Coca-Cola had a plastic bottle collection station where visitors could bring any plastic bottle and they would get a chance to spin to win a prize. Pallets of plastic were packaged up by the end of the race and sent off for recycling.  Europe has been well ahead of the US in terms of recycling in public locations and it was no surprise that throughout the village all waste bins had separate spaces for waste and recyclables.

Team 11th Hour Racing at the TJV in Le Havre, France

Picoty party at the TJV in Le Havre, France.

One of the fun things for kids (and there were loads of fun things for kids to do) was a solar and bike powered DJ station. Hop on the bike and the faster you pedaled the louder the music got.
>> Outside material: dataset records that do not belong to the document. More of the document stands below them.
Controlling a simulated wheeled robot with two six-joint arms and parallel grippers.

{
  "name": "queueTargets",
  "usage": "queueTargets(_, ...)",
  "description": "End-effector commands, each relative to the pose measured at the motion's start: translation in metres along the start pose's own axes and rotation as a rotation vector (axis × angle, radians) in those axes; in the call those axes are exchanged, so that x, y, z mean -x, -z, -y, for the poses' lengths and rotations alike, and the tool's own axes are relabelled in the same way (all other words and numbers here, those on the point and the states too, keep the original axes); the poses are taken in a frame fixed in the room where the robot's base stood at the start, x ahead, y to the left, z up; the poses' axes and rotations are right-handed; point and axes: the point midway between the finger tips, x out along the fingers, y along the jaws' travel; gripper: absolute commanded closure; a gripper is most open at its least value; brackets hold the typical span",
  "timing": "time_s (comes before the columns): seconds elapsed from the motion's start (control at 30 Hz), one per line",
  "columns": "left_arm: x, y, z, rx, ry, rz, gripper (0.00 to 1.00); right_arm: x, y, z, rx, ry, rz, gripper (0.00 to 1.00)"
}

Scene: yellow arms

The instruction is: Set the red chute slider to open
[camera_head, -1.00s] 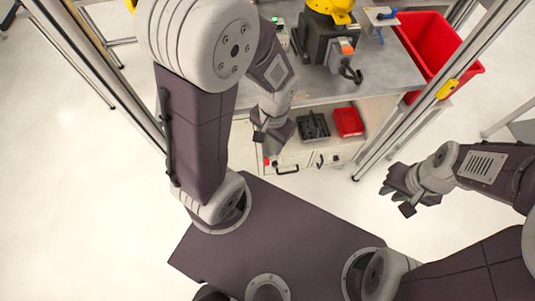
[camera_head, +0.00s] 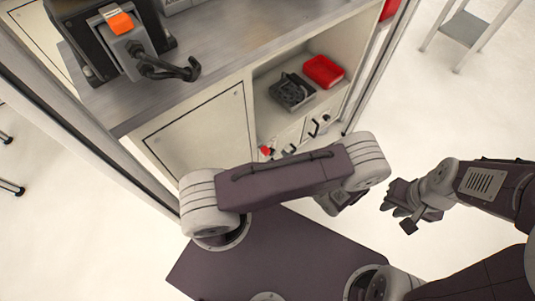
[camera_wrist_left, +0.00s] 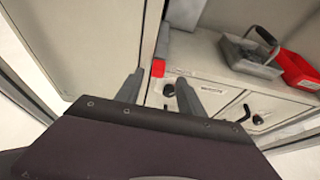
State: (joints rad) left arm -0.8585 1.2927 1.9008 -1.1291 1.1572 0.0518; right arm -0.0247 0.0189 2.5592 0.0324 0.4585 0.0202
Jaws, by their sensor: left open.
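A small red block, which looks like the chute slider (camera_head: 266,151), sits low at the left edge of the drawer fronts in the head view. In the left wrist view the red slider (camera_wrist_left: 158,68) shows beyond and between my fingertips, apart from them. My left gripper (camera_wrist_left: 159,90) is open and empty, its two grey fingers pointing at the cabinet front. In the head view its fingers are hidden behind my left arm. My right gripper (camera_head: 400,210) hangs over the floor at the right, away from the cabinet; its finger gap is unclear.
The cabinet has black drawer handles (camera_head: 313,130) beside the slider and a flat panel (camera_head: 200,135) to its left. Above the drawers, a shelf holds a grey tray (camera_head: 291,92) and a red bin (camera_head: 323,72). A metal frame post stands at the left.

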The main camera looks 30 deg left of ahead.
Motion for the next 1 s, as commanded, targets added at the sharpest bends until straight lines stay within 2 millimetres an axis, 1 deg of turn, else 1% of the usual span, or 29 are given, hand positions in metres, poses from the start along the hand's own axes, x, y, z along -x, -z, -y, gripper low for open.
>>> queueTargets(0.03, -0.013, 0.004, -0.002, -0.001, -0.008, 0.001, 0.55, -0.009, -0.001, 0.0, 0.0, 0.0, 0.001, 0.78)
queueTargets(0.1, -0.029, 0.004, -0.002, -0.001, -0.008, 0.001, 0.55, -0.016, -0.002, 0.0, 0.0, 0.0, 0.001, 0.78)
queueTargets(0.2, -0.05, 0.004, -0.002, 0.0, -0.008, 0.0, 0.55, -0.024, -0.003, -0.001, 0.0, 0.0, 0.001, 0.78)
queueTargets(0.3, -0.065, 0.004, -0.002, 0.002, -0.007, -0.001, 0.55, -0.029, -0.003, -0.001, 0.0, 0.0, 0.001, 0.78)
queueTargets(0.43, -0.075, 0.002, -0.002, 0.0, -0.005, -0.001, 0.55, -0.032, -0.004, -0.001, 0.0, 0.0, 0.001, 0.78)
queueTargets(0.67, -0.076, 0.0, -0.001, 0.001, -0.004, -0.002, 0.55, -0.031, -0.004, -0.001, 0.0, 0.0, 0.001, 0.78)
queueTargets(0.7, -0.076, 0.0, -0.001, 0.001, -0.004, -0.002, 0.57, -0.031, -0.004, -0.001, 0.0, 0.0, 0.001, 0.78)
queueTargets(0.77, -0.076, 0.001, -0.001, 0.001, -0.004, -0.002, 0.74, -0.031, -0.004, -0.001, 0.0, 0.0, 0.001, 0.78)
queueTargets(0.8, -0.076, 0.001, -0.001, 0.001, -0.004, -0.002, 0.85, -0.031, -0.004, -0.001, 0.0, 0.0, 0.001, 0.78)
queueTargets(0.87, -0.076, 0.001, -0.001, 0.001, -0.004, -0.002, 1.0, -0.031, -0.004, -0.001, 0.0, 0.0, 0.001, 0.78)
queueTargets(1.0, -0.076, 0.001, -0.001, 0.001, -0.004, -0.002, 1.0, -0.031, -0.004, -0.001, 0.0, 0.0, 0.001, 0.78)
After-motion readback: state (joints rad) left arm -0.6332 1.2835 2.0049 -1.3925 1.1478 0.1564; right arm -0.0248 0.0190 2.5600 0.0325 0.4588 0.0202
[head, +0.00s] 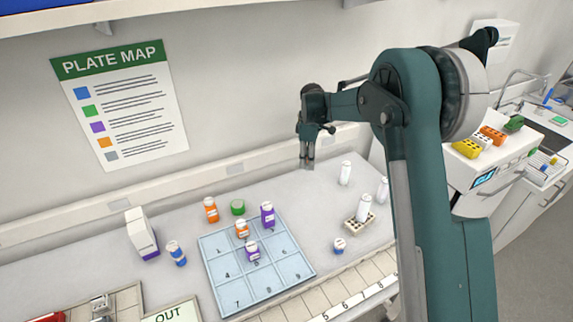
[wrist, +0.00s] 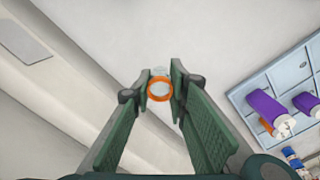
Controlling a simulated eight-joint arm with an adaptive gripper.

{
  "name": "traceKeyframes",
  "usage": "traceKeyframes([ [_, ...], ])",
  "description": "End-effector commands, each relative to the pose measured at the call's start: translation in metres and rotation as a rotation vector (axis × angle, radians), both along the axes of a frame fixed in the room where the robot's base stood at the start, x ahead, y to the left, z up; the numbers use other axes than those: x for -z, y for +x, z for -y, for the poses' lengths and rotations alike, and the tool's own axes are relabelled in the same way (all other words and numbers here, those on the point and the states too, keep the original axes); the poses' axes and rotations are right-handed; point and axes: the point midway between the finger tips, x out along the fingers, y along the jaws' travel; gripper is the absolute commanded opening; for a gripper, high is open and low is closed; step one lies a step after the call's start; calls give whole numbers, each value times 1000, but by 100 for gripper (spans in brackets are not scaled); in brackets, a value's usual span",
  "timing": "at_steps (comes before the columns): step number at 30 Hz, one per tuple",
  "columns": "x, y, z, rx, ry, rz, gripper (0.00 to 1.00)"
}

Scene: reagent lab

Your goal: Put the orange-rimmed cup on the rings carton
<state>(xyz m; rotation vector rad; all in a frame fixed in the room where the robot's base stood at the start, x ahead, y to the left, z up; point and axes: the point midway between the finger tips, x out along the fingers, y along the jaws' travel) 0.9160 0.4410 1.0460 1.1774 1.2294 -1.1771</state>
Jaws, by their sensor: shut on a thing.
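My gripper (head: 307,162) is raised above the bench near the back wall, pointing down. In the wrist view, my gripper (wrist: 161,90) is shut on the orange-rimmed cup (wrist: 160,98), whose orange ring shows between the fingertips. In the head view the cup is mostly hidden at the fingertips. A tall white carton with a purple band (head: 141,233) stands upright on the bench at the left, well away from my gripper. Its label is too small to read, so I cannot tell whether it is the rings carton.
A blue numbered grid mat (head: 222,272) holds orange and purple bottles. Near it stand an orange bottle (head: 211,210), a green cup (head: 238,207) and a blue-labelled bottle (head: 177,253). A small rack (head: 357,225) and white bottles (head: 345,173) stand at the right.

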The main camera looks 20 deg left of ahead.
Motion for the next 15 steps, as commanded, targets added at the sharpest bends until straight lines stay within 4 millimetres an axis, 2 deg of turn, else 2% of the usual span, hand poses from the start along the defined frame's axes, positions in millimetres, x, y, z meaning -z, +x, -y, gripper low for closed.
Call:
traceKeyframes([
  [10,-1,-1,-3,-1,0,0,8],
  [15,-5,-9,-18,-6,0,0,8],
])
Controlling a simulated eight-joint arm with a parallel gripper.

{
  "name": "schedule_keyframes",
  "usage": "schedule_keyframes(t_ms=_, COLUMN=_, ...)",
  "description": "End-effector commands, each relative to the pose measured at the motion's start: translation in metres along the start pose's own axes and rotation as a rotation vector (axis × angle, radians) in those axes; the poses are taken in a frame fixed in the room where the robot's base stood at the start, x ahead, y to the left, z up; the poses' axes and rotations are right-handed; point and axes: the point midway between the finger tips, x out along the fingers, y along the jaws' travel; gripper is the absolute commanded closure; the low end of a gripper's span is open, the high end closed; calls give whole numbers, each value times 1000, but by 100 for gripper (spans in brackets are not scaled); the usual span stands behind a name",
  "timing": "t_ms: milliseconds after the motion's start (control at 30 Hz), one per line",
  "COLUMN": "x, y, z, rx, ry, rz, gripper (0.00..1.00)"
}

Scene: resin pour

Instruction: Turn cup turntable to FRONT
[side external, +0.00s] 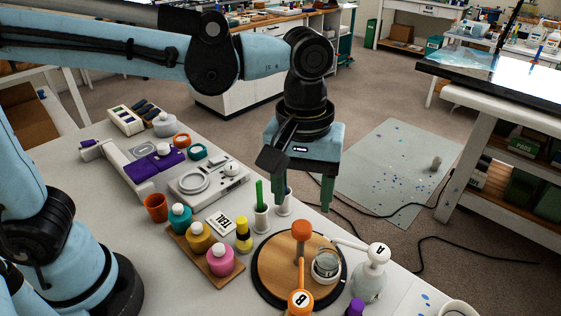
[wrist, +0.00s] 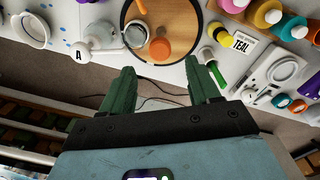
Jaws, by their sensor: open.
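The cup turntable is a round wooden disc with a dark rim (side external: 272,272), at the table's edge in the side view; part of it shows in the wrist view (wrist: 184,22). A clear cup (side external: 327,266) stands on its right side and also shows in the wrist view (wrist: 136,36). An upright orange knob (side external: 301,231) stands toward its far edge and also appears in the wrist view (wrist: 160,48). My gripper (side external: 303,204) is open and empty, above and beyond the knob, apart from it. In the wrist view, the knob lies ahead between its fingertips (wrist: 160,72). No FRONT mark is readable.
White pump bottle A (side external: 368,280) stands right of the turntable, its spout toward the cup. Orange pump B (side external: 300,302) is at the near edge. Holders with a green stick (side external: 260,194), a yellow-black bottle (side external: 243,236) and a scale (side external: 205,182) stand left.

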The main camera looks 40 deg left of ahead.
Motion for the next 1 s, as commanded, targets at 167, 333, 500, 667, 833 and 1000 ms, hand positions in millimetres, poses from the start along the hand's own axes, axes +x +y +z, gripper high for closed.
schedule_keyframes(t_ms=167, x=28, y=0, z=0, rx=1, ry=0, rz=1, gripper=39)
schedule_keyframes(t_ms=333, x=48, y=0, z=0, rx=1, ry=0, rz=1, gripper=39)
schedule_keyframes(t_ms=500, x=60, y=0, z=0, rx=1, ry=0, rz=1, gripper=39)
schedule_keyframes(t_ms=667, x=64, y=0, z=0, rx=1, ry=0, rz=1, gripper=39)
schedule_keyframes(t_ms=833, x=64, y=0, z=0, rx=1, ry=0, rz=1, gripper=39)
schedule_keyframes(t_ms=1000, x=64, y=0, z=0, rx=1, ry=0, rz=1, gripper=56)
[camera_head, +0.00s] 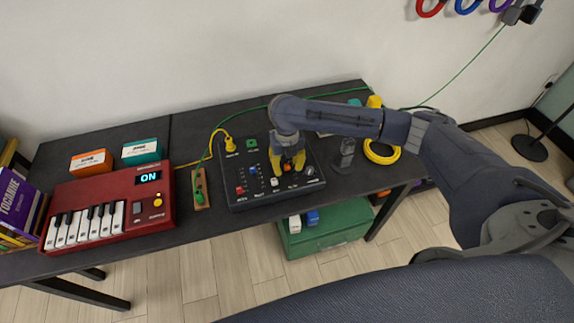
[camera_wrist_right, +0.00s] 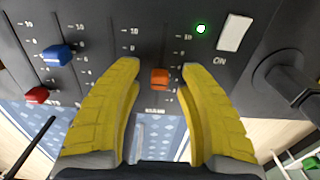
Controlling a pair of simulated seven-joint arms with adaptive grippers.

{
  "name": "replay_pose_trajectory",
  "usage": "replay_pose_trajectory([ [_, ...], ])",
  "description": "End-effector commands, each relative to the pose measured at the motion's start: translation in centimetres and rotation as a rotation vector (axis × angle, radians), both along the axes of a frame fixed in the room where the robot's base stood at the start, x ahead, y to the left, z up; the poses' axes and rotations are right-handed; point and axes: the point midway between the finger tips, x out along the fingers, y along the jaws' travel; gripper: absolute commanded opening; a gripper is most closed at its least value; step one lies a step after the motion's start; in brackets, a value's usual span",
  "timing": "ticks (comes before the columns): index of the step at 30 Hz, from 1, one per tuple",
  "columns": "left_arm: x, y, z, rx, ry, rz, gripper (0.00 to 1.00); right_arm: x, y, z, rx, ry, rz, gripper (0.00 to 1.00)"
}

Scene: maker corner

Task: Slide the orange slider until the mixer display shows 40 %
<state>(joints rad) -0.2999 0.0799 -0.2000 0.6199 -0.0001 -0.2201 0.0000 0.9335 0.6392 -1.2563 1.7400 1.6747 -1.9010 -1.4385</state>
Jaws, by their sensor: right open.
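The black mixer (camera_head: 238,196) lies on the dark table, with red, blue and white sliders or knobs on top. The orange slider (camera_wrist_right: 159,78) shows in the right wrist view, between the two yellow fingers of my right gripper (camera_wrist_right: 158,70). The fingers are apart, with a gap on both sides of the slider. In the head view my right gripper (camera_head: 288,170) points down over the mixer and covers part of its panel. No percentage on a mixer display can be read in either view. My left gripper is not in view.
A blue slider (camera_wrist_right: 59,55) and a red slider (camera_wrist_right: 37,95) sit left of the orange one. A green light (camera_wrist_right: 200,29) and a white button (camera_wrist_right: 233,33) are to its right. A red keyboard (camera_head: 105,188) stands left of the mixer, and a yellow cable coil (camera_head: 382,157) lies right.

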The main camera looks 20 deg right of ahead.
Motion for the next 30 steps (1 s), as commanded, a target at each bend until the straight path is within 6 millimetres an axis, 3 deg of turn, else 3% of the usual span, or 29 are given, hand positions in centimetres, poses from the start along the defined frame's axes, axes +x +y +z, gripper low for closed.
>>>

A DJ was spinning records every afternoon and when no one was riding, the solar panels kicked in to provide electricity. The city of Le Havre has a bike share program and there were always plenty of bikes for use by visitors and teams. I would be remiss though in not pointing out that despite the best efforts of race organizers, there was not a single place in the village to fill up a canteen with water so if you wanted water you would have needed to purchase bottled water. This does keep in line with French culture, but it was somewhat disheartening.

The vibe of the village was such that if you didn’t go you were missing out. I’m certain some visitors came many times. The sheer number of children in the village was amazing. And the French teams and organizers did everything they could to make the kids happy; finger painting, balloons, mascots, games, dive tanks, mast climbing etc etc.  The next generation of French sailors and fans of the sport was being cultivated right before our eyes.

While unfortunate that the race start was postponed not once, but twice leaving the departure for the sailors somewhat anticlimactic, the ten days prior created an air of excitement for sailing that was a fun and educational experience for all of those who attended!